(News Analysis): Libya controversy unlikely to impact U.S. presidential race

October 31, 2012 10:17 am 

By Matthew Rusling

WASHINGTON, Oct. 31 — The ongoing controversy over the death of U.S. Ambassador to Libya Christopher Stevens and three other Americans killed in an attack on the U.S. consulate Sept. 11 in Libya is unlikely to shake up next week's U.S. presidential election, experts said.

The White House initially billed the attack as erupting out of a spontaneous protest against an anti-Islamic movie made in the U. S., before it came out that the incident was a planned terrorist assault and that the film was unrelated.

Since then, information has been leaking out bit by bit, including reports that requests for military backup during the attack were denied and that Central Intelligence Agency operators were ordered to stand down.

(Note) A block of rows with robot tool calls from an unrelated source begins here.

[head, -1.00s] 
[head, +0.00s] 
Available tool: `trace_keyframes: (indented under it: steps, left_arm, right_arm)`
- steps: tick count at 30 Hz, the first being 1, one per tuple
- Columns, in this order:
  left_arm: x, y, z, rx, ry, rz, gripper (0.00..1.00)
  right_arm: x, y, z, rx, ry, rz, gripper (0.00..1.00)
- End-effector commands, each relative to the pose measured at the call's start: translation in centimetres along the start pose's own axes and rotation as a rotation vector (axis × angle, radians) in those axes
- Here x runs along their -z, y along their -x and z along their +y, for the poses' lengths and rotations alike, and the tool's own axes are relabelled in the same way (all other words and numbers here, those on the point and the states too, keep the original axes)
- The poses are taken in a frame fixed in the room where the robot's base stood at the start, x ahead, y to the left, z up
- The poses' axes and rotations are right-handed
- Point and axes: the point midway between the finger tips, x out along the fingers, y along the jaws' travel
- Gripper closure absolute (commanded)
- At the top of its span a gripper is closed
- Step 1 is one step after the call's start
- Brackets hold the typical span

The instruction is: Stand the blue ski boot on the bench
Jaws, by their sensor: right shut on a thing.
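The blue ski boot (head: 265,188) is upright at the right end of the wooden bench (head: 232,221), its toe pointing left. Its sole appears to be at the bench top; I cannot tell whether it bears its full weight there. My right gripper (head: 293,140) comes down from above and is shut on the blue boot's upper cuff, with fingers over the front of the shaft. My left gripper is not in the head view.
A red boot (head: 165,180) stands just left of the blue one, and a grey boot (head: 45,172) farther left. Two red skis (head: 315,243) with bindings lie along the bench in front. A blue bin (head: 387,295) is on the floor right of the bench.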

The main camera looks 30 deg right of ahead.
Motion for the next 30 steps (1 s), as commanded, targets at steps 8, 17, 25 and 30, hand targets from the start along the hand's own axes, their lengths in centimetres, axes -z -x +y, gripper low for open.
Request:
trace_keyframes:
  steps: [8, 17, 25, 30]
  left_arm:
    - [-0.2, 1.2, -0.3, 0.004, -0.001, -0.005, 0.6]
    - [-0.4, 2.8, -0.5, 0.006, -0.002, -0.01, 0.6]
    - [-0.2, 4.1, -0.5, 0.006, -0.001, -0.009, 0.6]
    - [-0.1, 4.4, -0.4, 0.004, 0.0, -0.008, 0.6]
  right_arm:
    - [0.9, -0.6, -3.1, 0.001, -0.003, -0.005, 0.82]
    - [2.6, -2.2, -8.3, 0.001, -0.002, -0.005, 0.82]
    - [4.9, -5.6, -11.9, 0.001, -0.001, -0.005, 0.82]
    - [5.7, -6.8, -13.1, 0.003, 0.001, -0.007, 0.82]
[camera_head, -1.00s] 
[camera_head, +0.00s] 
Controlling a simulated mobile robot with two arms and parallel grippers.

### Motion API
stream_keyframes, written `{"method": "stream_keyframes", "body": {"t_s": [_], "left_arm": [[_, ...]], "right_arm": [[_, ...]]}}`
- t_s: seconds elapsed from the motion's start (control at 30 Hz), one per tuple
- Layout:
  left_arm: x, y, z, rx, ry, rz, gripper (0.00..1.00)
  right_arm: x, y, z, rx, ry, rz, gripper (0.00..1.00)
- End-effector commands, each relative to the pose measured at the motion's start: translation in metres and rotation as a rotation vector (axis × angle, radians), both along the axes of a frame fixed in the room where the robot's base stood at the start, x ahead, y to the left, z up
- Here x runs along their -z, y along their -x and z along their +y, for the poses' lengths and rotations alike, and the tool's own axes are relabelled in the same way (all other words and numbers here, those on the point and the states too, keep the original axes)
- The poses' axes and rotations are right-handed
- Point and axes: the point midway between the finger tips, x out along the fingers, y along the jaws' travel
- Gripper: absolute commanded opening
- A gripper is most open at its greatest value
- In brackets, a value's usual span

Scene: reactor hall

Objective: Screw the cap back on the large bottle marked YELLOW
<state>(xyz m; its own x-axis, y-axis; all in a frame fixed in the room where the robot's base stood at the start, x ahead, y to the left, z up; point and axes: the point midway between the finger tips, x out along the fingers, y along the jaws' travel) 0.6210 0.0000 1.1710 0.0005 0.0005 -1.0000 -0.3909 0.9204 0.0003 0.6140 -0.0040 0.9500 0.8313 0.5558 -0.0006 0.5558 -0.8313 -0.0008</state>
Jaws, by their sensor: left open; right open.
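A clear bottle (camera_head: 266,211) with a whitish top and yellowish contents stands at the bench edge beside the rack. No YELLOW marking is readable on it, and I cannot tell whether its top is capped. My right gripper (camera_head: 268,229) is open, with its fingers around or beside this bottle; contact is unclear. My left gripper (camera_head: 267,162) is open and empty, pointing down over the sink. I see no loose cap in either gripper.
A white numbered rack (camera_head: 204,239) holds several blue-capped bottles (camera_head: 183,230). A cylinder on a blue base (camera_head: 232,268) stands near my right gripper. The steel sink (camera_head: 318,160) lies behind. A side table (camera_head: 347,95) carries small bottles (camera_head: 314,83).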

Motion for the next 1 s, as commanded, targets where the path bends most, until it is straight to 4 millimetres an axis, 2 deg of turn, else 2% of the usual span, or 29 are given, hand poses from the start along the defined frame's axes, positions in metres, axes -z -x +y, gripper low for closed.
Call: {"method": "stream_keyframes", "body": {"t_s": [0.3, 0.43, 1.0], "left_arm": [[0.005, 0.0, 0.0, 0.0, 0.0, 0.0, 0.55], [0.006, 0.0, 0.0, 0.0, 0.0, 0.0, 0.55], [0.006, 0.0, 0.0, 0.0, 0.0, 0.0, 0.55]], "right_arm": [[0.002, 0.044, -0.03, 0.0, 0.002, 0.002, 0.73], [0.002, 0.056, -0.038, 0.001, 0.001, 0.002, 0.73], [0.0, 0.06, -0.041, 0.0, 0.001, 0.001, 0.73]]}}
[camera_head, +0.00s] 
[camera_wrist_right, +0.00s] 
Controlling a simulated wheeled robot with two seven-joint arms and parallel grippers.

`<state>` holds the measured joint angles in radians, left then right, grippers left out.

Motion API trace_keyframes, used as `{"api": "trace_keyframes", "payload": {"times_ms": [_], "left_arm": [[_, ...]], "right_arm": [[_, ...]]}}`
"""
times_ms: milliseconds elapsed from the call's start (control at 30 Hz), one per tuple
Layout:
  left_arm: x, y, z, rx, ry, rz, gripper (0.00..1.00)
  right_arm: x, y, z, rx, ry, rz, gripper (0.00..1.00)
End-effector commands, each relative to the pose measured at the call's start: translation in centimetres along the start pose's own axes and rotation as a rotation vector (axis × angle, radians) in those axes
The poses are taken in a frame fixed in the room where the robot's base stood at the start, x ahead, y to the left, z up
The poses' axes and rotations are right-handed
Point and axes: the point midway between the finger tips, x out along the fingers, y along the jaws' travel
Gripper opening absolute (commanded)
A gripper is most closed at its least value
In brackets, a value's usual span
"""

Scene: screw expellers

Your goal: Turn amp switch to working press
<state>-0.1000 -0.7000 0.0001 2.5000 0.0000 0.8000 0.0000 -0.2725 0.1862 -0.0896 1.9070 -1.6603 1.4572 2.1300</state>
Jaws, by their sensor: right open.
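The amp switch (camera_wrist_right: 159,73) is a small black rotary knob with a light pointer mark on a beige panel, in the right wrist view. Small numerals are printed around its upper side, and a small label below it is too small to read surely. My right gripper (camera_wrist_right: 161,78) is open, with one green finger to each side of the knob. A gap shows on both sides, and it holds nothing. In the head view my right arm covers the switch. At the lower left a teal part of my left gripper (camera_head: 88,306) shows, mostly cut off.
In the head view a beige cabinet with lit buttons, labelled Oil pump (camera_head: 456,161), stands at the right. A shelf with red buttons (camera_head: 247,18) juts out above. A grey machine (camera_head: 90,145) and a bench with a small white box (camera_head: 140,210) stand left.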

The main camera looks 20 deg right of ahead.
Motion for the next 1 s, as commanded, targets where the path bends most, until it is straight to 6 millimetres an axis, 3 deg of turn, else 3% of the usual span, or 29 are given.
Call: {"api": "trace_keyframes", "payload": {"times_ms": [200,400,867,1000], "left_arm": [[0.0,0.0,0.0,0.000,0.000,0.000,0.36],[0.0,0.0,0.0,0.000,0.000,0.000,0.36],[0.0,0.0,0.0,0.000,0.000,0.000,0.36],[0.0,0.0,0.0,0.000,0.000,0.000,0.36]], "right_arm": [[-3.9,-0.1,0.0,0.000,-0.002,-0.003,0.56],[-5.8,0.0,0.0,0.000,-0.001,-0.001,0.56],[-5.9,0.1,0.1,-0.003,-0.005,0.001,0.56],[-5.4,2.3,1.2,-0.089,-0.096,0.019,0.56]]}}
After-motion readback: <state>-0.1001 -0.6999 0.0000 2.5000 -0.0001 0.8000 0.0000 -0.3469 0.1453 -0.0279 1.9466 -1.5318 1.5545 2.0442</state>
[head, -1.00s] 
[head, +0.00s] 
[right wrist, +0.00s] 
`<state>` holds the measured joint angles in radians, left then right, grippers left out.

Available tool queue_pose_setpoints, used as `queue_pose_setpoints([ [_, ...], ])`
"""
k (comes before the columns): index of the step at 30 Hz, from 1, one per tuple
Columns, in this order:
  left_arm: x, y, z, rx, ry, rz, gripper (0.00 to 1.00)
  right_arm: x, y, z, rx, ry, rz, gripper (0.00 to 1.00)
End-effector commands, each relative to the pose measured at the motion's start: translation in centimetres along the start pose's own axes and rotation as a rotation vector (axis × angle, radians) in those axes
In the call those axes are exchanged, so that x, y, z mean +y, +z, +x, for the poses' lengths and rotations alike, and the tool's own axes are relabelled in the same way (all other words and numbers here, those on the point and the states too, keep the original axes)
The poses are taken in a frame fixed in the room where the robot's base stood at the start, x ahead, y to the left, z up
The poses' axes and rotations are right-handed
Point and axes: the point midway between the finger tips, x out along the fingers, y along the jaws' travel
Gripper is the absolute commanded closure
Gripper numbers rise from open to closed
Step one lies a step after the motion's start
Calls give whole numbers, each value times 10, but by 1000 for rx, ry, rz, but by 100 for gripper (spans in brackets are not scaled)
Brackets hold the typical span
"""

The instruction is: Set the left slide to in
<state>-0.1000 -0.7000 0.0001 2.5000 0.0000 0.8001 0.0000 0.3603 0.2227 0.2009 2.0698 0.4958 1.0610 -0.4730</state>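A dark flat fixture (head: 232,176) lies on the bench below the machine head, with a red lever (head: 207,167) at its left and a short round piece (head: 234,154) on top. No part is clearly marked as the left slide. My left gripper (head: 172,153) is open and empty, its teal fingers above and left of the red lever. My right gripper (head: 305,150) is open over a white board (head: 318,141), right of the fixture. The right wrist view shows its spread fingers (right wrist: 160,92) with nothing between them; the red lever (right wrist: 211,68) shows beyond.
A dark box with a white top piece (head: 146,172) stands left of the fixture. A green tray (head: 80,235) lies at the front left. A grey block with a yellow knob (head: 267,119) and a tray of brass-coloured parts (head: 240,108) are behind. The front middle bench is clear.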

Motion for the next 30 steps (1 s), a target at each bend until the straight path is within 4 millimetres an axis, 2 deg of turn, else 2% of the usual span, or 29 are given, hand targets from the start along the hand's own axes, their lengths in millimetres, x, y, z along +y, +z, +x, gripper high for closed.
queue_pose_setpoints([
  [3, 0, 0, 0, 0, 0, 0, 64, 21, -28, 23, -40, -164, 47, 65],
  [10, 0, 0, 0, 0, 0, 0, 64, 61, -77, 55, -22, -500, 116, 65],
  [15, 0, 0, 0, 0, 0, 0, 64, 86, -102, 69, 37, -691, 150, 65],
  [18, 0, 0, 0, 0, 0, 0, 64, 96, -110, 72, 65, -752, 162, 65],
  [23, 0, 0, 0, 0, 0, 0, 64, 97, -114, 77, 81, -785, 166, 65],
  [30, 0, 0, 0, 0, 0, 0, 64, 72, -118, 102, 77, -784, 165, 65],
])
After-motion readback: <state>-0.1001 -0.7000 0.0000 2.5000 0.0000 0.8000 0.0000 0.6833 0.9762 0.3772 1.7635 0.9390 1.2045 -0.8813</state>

Those reports raised tough questions for the administration of President Barack Obama, including who approved the ambassador's security at the Benghazi consulate; who made what calls about military enforcements once the compound was under siege; and what the administration knew before publicly laying the blame on the anti-Islamic film.

The administration has urged patience until an official investigation is completed, amid accusations of stonewalling.

Despite the controversy, foreign policy is an afterthought amid an election in which the overarching theme is the economy. With millions of unemployed and underemployed Americans and no clear end in sight, the Libya incident is far from most Americans' concerns.

Moreover, the war-weary public is increasingly isolationist in the wake of the unpopular U.S. conflict in Iraq and the ongoing war in Afghanistan, experts noted.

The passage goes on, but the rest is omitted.